Only the lines from the one containing "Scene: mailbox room" down to the one containing "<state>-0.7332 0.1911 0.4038", inclusive, are to be quoted exactly.

______________________________

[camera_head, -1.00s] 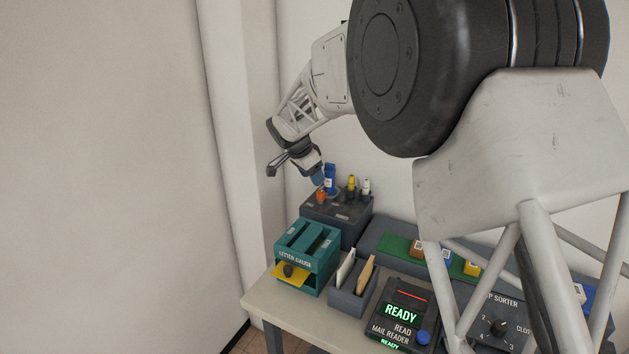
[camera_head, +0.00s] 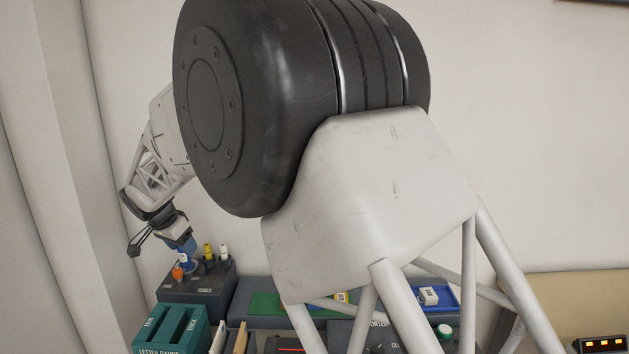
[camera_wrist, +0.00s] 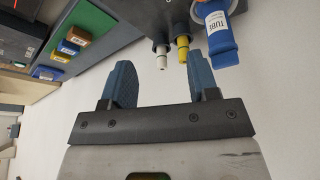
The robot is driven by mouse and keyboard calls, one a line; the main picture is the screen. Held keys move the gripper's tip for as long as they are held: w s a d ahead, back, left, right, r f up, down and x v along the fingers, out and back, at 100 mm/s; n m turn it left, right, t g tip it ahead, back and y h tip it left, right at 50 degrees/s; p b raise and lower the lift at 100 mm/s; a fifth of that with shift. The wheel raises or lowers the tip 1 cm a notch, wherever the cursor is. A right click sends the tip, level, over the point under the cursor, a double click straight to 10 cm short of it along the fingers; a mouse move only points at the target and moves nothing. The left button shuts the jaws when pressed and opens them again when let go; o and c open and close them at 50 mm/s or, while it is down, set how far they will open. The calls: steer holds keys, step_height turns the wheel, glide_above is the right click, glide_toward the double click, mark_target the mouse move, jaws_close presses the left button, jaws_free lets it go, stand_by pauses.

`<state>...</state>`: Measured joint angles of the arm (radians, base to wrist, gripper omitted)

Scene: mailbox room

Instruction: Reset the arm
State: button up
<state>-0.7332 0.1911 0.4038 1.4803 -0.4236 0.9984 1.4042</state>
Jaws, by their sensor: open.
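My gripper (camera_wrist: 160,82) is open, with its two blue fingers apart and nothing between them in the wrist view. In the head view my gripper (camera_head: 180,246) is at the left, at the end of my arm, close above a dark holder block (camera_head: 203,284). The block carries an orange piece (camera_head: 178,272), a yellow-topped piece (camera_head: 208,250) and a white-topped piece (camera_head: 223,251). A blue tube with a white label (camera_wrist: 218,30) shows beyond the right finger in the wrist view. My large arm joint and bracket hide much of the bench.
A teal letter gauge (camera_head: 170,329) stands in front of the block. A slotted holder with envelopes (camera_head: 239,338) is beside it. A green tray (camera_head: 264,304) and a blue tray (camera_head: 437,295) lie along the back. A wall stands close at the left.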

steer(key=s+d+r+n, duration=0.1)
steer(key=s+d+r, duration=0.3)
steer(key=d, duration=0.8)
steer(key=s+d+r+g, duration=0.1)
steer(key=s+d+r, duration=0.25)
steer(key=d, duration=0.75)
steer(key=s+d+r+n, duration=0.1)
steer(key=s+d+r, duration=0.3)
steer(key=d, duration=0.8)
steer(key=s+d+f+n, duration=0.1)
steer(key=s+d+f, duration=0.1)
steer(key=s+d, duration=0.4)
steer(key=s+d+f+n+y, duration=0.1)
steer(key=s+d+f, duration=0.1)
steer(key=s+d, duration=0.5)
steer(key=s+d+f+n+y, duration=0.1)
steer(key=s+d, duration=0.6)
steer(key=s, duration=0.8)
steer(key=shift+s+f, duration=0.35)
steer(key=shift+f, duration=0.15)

______________________________

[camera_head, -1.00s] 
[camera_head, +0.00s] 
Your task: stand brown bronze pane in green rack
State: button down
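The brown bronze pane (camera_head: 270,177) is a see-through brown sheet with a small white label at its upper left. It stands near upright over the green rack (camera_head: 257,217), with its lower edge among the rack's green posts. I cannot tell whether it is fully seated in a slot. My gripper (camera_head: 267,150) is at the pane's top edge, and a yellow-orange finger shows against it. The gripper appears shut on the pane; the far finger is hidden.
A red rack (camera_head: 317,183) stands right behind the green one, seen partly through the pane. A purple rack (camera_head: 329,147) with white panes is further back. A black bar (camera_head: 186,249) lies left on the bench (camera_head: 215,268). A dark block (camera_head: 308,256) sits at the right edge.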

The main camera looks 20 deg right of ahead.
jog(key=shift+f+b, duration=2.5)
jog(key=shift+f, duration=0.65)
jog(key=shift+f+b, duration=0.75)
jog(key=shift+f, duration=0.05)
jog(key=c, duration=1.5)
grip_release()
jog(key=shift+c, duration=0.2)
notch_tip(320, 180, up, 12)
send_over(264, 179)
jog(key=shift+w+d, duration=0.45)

______________________________

* _Complete answer_
Scene: mailbox room

Instruction: Reset the arm
State: button up
<state>-0.7332 0.1911 0.4038 1.4803 -0.4236 0.9984 1.4042</state>

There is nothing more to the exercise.